On a drizzly day last week a young man walked down my driveway calling out for help. It turned out that he had followed Google maps instructions to turn onto a dirt road through our farm fields and immediately gotten stuck in the mud. Luckily for him, we were able to pull him out.
Most Californians live in areas that are essentially waterproof. Wet weather is a minor inconvenience of short duration, unless it’s a storm big enough to knock the power out, fall a tree in their yard, or flood their basement.
In rural areas, however, a wet winter like we’re having now turns most of the world into an impassable swamp. Freshly wet soil is actually similar to deep snow or ice: impossible to drive on and difficult to walk through. It is somehow simultaneously slippery and sticky. It makes commonplace dry-weather activities impossible to accomplish. Although we haven’t had much flooding so far, it’s been raining here more days than not. Despite much of February being relatively dry, we now have received almost 30 inches of rain: well over 100% of our average rainfall for the entire winter.
Rain and wet soil shuts down essentially all farming activities. Tractors and other 4-wheel drive vehicles can operate in damp conditions, but they quickly bog down in heavy mud. And using them this way causes long-term damage to the soil. Even harvesting crops on foot, without tractors, can damage the soil if it’s wet enough.
Of course, after three years of drought, California desperately needed the rain and snow we’ve received so far this year. But as if the wet weather continues into the second half of March, it will no longer be beneficial to agriculture or rural areas in general.
With heavy rain now in the forecast for much of the next week for much of the state, farming will be significantly impacted. You’ve probably already seen flood warnings being issued for many areas, especially where low-elevation snowfall has built up just upstream. But it’s important to remember that a farm doesn’t have to flood to experience crop losses.
Take Terra Firma’s tomato crop. We normally plant our first — and biggest — planting of tomatoes this week. Every week that we delay planting those tomatoes corresponds to a week in the summer that we will not be harvesting tomatoes. There is no button to push to speed up the plants or play catch up. It’s too wet to plant tomatoes this week, and it almost certainly will still be too wet next week. We commonly harvest each tomato field for three weeks, so if we can’t plant the first planting until early April, we will lose 3 weeks of tomato sales. And we have another planting that will be ready to put in the ground by then anyway.
Of course it’s not just tomatoes. March is normally a busy planting month for us. If we can’t plant at all this month due to wet soil, it’s really no different than if we had planted all the crops on March 1st and had them flood.

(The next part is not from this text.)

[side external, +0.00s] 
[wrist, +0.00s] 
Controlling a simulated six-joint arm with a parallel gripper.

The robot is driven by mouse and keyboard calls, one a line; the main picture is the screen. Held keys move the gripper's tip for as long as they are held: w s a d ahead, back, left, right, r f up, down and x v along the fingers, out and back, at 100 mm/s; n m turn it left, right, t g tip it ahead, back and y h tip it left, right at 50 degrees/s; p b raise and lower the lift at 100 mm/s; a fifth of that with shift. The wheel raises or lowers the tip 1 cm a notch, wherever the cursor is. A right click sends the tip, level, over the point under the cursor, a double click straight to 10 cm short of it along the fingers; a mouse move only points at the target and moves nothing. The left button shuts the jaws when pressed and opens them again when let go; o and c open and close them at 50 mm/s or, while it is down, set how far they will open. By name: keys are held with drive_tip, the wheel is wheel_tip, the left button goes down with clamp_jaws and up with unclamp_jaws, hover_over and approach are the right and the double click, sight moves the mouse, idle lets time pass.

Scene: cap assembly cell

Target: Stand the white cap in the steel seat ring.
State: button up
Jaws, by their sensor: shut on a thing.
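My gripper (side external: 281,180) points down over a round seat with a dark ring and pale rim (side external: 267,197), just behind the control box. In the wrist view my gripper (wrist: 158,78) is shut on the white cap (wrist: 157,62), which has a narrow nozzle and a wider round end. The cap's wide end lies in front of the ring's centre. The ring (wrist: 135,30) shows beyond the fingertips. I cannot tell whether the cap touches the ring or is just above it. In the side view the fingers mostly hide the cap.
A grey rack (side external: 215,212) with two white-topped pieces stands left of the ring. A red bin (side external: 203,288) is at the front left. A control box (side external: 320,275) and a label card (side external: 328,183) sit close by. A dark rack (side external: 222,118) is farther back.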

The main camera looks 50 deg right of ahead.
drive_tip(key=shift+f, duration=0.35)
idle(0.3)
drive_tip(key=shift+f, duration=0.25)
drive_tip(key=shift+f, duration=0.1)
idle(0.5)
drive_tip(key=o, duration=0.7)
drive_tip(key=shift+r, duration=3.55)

Now expand that explanation to all the farmland in Central and Northern California. Hundreds of thousands of acres of crops are planted every year in March between the Sacramento, San Joaquin and Salinas valleys as well as the Central Coast around Santa Maria. This is not a geographically localized incident: it is going to affect a dozen or more crops, not just fresh vegetables.
In recognition of the cold, wet weather impacting our current and future harvest availability, we are suspending the 2023 price increase for your boxes and reverting to 2022 pricing. We ask for your continued patience and support as we continue to grapple with a difficult year. We are quite literally stuck in the mud right now, spinning our wheels and waiting for some dry weather.